Can you write out the whole listing exactly?

— Start of Extracted material —

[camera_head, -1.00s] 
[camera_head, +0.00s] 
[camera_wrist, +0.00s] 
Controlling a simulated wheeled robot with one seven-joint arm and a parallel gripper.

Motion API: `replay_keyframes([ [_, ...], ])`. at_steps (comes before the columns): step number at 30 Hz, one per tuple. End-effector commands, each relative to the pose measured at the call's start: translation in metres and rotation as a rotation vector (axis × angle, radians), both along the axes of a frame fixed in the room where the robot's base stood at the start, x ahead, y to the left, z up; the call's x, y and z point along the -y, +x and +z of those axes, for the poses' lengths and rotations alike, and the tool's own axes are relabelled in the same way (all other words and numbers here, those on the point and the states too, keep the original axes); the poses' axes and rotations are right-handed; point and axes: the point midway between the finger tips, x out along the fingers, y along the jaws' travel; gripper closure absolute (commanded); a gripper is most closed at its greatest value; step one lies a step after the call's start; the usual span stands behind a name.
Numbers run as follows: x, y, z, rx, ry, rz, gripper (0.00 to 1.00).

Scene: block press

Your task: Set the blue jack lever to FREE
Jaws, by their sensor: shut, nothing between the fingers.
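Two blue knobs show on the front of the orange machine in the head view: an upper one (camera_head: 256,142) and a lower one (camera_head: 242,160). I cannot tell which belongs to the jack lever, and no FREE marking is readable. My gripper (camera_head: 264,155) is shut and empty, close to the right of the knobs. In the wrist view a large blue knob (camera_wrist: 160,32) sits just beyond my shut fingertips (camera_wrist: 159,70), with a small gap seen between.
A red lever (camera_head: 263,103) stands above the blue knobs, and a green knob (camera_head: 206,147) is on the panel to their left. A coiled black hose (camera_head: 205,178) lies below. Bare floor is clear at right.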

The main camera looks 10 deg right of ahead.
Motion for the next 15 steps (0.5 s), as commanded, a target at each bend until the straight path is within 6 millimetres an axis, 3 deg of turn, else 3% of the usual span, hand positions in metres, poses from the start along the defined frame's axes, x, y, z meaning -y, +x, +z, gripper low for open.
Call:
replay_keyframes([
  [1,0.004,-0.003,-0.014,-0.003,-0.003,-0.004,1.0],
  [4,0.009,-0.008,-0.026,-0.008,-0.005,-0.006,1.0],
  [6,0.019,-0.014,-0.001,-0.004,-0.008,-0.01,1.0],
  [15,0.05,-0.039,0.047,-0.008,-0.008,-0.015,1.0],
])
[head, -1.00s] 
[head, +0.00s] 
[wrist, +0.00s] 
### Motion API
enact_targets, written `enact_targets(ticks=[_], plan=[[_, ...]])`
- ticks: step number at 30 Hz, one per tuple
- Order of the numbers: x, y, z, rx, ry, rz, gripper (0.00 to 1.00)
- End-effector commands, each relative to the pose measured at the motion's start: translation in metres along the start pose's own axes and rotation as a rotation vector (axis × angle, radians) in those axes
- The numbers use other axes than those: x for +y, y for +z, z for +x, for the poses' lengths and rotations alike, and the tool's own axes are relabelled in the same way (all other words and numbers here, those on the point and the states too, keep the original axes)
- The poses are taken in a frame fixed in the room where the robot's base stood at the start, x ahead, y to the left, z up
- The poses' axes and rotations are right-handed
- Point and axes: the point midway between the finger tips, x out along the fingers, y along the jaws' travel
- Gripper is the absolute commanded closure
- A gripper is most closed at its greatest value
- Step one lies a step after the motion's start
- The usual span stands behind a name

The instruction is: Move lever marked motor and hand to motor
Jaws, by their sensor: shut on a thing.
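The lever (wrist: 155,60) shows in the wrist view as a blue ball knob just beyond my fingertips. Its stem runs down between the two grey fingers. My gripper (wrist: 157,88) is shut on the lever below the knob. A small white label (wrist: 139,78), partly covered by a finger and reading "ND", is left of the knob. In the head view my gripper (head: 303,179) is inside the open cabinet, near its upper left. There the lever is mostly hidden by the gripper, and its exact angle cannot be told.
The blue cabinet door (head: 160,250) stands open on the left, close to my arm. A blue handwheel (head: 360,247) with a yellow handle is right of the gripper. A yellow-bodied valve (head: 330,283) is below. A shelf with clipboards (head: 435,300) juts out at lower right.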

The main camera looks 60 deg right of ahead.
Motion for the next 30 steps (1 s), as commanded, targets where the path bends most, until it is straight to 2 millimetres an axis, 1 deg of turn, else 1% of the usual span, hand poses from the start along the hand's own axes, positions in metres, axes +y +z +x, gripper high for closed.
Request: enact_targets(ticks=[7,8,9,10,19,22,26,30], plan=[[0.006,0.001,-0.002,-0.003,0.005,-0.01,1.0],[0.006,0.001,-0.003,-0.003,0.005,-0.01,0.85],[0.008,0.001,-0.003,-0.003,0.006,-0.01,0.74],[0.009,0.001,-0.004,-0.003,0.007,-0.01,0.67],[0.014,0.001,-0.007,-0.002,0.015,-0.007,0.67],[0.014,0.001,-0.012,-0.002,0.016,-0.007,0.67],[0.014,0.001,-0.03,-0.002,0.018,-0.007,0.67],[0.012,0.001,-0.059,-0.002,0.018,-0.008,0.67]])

— End of Extracted material —

▸ Written response
[camera_head, -1.00s] 
[camera_head, +0.00s] 
[camera_wrist, +0.00s] 
Controlling a simulated wheeled robot with one seven-joint arm and a parallel gripper.

Motion API: `replay_keyframes([ [_, ...], ])`. at_steps (comes before the columns): step number at 30 Hz, one per tuple. End-effector commands, each relative to the pose measured at the call's start: translation in metres and rotation as a rotation vector (axis × angle, radians), both along the axes of a frame fixed in the room where the robot's base stood at the start, x ahead, y to the left, z up; the call's x, y and z point along the -y, +x and +z of those axes, for the poses' lengths and rotations alike, and the tool's own axes are relabelled in the same way (all other words and numbers here, those on the point and the states too, keep the original axes); the poses' axes and rotations are right-handed; point and axes: the point midway between the finger tips, x out along the fingers, y along the jaws' travel; gripper closure absolute (commanded); a gripper is most closed at its greatest value; step one lies a step after the call's start; the usual span stands behind a name.
Numbers run as follows: x, y, z, rx, ry, rz, gripper (0.00 to 1.00).

Scene: block press

Your task: Set the blue jack lever to FREE
Jaws, by their sensor: shut, nothing between the fingers.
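Two blue knobs show on the front of the orange machine in the head view: an upper one (camera_head: 256,142) and a lower one (camera_head: 242,160). I cannot tell which belongs to the jack lever, and no FREE marking is readable. My gripper (camera_head: 264,155) is shut and empty, close to the right of the knobs. In the wrist view a large blue knob (camera_wrist: 160,32) sits just beyond my shut fingertips (camera_wrist: 159,70), with a small gap seen between.
A red lever (camera_head: 263,103) stands above the blue knobs, and a green knob (camera_head: 206,147) is on the panel to their left. A coiled black hose (camera_head: 205,178) lies below. Bare floor is clear at right.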

The main camera looks 10 deg right of ahead.
Motion for the next 15 steps (0.5 s), as commanded, a target at each bend until the straight path is within 6 millimetres an axis, 3 deg of turn, else 3% of the usual span, hand positions in metres, poses from the start along the defined frame's axes, x, y, z meaning -y, +x, +z, gripper low for open.
Call:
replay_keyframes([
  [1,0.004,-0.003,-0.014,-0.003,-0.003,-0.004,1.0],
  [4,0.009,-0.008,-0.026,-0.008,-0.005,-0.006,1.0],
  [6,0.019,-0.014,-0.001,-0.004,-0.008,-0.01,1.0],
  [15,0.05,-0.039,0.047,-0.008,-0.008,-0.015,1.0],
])
[head, -1.00s] 
[head, +0.00s] 
[wrist, +0.00s] 
### Motion API
enact_targets, written `enact_targets(ticks=[_], plan=[[_, ...]])`
- ticks: step number at 30 Hz, one per tuple
- Order of the numbers: x, y, z, rx, ry, rz, gripper (0.00 to 1.00)
- End-effector commands, each relative to the pose measured at the motion's start: translation in metres along the start pose's own axes and rotation as a rotation vector (axis × angle, radians) in those axes
- The numbers use other axes than those: x for +y, y for +z, z for +x, for the poses' lengths and rotations alike, and the tool's own axes are relabelled in the same way (all other words and numbers here, those on the point and the states too, keep the original axes)
- The poses are taken in a frame fixed in the room where the robot's base stood at the start, x ahead, y to the left, z up
- The poses' axes and rotations are right-handed
- Point and axes: the point midway between the finger tips, x out along the fingers, y along the jaws' travel
- Gripper is the absolute commanded closure
- A gripper is most closed at its greatest value
- Step one lies a step after the motion's start
- The usual span stands behind a name

The instruction is: Move lever marked motor and hand to motor
Jaws, by their sensor: shut on a thing.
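The lever (wrist: 155,60) shows in the wrist view as a blue ball knob just beyond my fingertips. Its stem runs down between the two grey fingers. My gripper (wrist: 157,88) is shut on the lever below the knob. A small white label (wrist: 139,78), partly covered by a finger and reading "ND", is left of the knob. In the head view my gripper (head: 303,179) is inside the open cabinet, near its upper left. There the lever is mostly hidden by the gripper, and its exact angle cannot be told.
The blue cabinet door (head: 160,250) stands open on the left, close to my arm. A blue handwheel (head: 360,247) with a yellow handle is right of the gripper. A yellow-bodied valve (head: 330,283) is below. A shelf with clipboards (head: 435,300) juts out at lower right.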

The main camera looks 60 deg right of ahead.
Motion for the next 30 steps (1 s), as commanded, targets where the path bends most, until it is straight to 2 millimetres an axis, 1 deg of turn, else 1% of the usual span, hand poses from the start along the hand's own axes, positions in metres, axes +y +z +x, gripper high for closed.
Request: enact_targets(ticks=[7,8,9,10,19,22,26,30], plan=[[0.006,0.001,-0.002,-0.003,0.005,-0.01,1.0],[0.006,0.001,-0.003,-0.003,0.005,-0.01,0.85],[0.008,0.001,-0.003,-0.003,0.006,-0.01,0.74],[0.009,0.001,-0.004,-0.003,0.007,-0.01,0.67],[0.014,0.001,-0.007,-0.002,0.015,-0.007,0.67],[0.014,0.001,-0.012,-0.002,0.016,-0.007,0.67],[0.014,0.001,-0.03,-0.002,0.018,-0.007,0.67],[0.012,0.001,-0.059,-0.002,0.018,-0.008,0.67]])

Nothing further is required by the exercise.